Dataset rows
☆ ☆ ☆

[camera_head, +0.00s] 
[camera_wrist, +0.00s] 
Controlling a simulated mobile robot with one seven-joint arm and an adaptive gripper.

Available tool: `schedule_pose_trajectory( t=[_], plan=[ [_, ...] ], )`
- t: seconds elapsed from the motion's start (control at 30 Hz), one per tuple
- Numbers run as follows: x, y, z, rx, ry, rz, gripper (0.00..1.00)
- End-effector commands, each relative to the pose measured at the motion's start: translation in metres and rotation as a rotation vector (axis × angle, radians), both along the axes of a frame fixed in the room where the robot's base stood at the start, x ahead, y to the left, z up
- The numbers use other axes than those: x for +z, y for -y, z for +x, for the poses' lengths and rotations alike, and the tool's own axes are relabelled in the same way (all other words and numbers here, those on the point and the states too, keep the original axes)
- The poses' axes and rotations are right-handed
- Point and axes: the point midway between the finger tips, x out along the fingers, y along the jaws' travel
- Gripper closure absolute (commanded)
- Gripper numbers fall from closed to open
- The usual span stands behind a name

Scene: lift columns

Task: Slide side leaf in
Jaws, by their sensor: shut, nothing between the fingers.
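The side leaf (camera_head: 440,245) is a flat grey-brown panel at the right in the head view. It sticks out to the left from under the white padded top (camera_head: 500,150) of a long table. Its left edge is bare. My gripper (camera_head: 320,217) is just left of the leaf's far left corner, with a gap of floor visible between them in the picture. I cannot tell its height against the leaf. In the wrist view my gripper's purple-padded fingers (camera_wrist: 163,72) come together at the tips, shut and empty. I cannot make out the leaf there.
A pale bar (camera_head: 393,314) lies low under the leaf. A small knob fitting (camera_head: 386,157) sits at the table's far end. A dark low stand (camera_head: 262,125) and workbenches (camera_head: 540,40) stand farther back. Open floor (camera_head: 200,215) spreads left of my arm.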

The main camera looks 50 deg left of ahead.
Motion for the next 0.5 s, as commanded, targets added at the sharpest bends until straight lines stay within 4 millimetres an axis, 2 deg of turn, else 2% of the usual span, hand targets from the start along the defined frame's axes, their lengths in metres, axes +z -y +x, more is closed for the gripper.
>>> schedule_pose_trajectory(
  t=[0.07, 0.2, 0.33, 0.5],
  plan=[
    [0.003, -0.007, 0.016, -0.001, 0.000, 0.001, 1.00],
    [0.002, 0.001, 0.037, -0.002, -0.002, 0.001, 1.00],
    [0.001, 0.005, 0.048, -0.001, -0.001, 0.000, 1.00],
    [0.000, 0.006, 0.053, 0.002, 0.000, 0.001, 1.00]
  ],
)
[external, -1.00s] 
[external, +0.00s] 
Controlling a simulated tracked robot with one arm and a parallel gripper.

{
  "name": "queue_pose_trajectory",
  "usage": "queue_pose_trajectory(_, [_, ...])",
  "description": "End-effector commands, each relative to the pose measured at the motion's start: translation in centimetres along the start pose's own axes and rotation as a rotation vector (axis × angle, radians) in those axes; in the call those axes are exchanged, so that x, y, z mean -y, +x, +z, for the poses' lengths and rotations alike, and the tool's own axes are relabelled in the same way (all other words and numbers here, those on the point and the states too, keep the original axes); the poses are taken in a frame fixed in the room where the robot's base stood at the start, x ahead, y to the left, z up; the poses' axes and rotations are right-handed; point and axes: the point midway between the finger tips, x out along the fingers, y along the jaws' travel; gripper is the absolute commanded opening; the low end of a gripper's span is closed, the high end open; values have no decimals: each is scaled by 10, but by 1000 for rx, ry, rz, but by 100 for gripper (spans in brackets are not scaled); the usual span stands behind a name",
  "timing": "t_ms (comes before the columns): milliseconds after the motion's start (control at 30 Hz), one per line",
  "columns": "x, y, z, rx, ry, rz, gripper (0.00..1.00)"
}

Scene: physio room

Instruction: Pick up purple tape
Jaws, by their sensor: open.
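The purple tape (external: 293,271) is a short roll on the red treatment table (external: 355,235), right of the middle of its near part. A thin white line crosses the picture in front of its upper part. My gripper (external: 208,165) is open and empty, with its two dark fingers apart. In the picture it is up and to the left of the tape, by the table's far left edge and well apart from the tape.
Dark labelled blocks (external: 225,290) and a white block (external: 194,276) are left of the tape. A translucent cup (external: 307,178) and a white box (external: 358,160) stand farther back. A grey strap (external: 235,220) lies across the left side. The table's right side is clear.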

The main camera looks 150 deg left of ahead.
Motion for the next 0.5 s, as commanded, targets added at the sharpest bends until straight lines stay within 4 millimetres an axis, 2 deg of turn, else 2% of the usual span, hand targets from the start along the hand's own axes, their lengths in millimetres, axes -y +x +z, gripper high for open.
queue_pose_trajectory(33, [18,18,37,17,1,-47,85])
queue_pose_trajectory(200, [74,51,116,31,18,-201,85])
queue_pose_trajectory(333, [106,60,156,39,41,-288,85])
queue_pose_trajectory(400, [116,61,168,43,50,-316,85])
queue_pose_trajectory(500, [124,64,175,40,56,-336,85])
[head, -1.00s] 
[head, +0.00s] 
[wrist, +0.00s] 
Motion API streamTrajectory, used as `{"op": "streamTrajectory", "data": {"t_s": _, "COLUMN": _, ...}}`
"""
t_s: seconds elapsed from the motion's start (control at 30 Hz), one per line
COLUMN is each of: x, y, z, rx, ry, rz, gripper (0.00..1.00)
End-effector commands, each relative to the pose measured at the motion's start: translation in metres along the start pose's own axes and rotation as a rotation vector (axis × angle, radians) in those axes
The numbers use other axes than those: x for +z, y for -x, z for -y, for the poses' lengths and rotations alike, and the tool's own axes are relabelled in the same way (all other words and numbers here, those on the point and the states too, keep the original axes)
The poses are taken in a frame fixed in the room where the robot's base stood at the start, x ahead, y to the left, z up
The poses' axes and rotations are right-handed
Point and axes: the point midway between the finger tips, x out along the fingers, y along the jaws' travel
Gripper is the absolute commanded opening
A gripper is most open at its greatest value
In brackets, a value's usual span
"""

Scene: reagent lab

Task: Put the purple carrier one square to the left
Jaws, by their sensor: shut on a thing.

☆ ☆ ☆

SHORT TASK. Go through the records above and set each one down exactly, please.

FULL ANSWER.
[camera_head, +0.00s] 
[camera_wrist, +0.00s] 
Controlling a simulated mobile robot with one seven-joint arm and an adaptive gripper.

Available tool: `schedule_pose_trajectory( t=[_], plan=[ [_, ...] ], )`
- t: seconds elapsed from the motion's start (control at 30 Hz), one per tuple
- Numbers run as follows: x, y, z, rx, ry, rz, gripper (0.00..1.00)
- End-effector commands, each relative to the pose measured at the motion's start: translation in metres and rotation as a rotation vector (axis × angle, radians), both along the axes of a frame fixed in the room where the robot's base stood at the start, x ahead, y to the left, z up
- The numbers use other axes than those: x for +z, y for -y, z for +x, for the poses' lengths and rotations alike, and the tool's own axes are relabelled in the same way (all other words and numbers here, those on the point and the states too, keep the original axes)
- The poses' axes and rotations are right-handed
- Point and axes: the point midway between the finger tips, x out along the fingers, y along the jaws' travel
- Gripper closure absolute (commanded)
- Gripper numbers fall from closed to open
- The usual span stands behind a name

Scene: lift columns

Task: Slide side leaf in
Jaws, by their sensor: shut, nothing between the fingers.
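The side leaf (camera_head: 440,245) is a flat grey-brown panel at the right in the head view. It sticks out to the left from under the white padded top (camera_head: 500,150) of a long table. Its left edge is bare. My gripper (camera_head: 320,217) is just left of the leaf's far left corner, with a gap of floor visible between them in the picture. I cannot tell its height against the leaf. In the wrist view my gripper's purple-padded fingers (camera_wrist: 163,72) come together at the tips, shut and empty. I cannot make out the leaf there.
A pale bar (camera_head: 393,314) lies low under the leaf. A small knob fitting (camera_head: 386,157) sits at the table's far end. A dark low stand (camera_head: 262,125) and workbenches (camera_head: 540,40) stand farther back. Open floor (camera_head: 200,215) spreads left of my arm.

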The main camera looks 50 deg left of ahead.
Motion for the next 0.5 s, as commanded, targets added at the sharpest bends until straight lines stay within 4 millimetres an axis, 2 deg of turn, else 2% of the usual span, hand targets from the start along the defined frame's axes, their lengths in metres, axes +z -y +x, more is closed for the gripper.
>>> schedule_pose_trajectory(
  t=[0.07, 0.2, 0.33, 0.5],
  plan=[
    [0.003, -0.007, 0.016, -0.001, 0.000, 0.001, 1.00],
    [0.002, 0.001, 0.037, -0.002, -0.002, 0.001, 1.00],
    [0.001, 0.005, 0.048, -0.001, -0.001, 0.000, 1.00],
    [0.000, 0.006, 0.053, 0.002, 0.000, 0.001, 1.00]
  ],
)
[external, -1.00s] 
[external, +0.00s] 
Controlling a simulated tracked robot with one arm and a parallel gripper.

{
  "name": "queue_pose_trajectory",
  "usage": "queue_pose_trajectory(_, [_, ...])",
  "description": "End-effector commands, each relative to the pose measured at the motion's start: translation in centimetres along the start pose's own axes and rotation as a rotation vector (axis × angle, radians) in those axes; in the call those axes are exchanged, so that x, y, z mean -y, +x, +z, for the poses' lengths and rotations alike, and the tool's own axes are relabelled in the same way (all other words and numbers here, those on the point and the states too, keep the original axes); the poses are taken in a frame fixed in the room where the robot's base stood at the start, x ahead, y to the left, z up; the poses' axes and rotations are right-handed; point and axes: the point midway between the finger tips, x out along the fingers, y along the jaws' travel; gripper is the absolute commanded opening; the low end of a gripper's span is closed, the high end open; values have no decimals: each is scaled by 10, but by 1000 for rx, ry, rz, but by 100 for gripper (spans in brackets are not scaled); the usual span stands behind a name",
  "timing": "t_ms (comes before the columns): milliseconds after the motion's start (control at 30 Hz), one per line",
  "columns": "x, y, z, rx, ry, rz, gripper (0.00..1.00)"
}

Scene: physio room

Instruction: Pick up purple tape
Jaws, by their sensor: open.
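The purple tape (external: 293,271) is a short roll on the red treatment table (external: 355,235), right of the middle of its near part. A thin white line crosses the picture in front of its upper part. My gripper (external: 208,165) is open and empty, with its two dark fingers apart. In the picture it is up and to the left of the tape, by the table's far left edge and well apart from the tape.
Dark labelled blocks (external: 225,290) and a white block (external: 194,276) are left of the tape. A translucent cup (external: 307,178) and a white box (external: 358,160) stand farther back. A grey strap (external: 235,220) lies across the left side. The table's right side is clear.

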The main camera looks 150 deg left of ahead.
Motion for the next 0.5 s, as commanded, targets added at the sharpest bends until straight lines stay within 4 millimetres an axis, 2 deg of turn, else 2% of the usual span, hand targets from the start along the hand's own axes, their lengths in millimetres, axes -y +x +z, gripper high for open.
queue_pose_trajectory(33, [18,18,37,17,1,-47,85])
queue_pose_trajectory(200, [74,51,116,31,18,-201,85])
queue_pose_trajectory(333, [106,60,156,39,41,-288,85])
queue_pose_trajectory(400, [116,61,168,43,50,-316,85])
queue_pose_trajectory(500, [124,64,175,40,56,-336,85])
[head, -1.00s] 
[head, +0.00s] 
[wrist, +0.00s] 
Motion API streamTrajectory, used as `{"op": "streamTrajectory", "data": {"t_s": _, "COLUMN": _, ...}}`
"""
t_s: seconds elapsed from the motion's start (control at 30 Hz), one per line
COLUMN is each of: x, y, z, rx, ry, rz, gripper (0.00..1.00)
End-effector commands, each relative to the pose measured at the motion's start: translation in metres along the start pose's own axes and rotation as a rotation vector (axis × angle, radians) in those axes
The numbers use other axes than those: x for +z, y for -x, z for -y, for the poses' lengths and rotations alike, and the tool's own axes are relabelled in the same way (all other words and numbers here, those on the point and the states too, keep the original axes)
The poses are taken in a frame fixed in the room where the robot's base stood at the start, x ahead, y to the left, z up
The poses' axes and rotations are right-handed
Point and axes: the point midway between the finger tips, x out along the fingers, y along the jaws' travel
Gripper is the absolute commanded opening
A gripper is most open at its greatest value
In brackets, a value's usual span
"""

Scene: reagent lab

Task: Put the purple carrier one square to the left
Jaws, by their sensor: shut on a thing.

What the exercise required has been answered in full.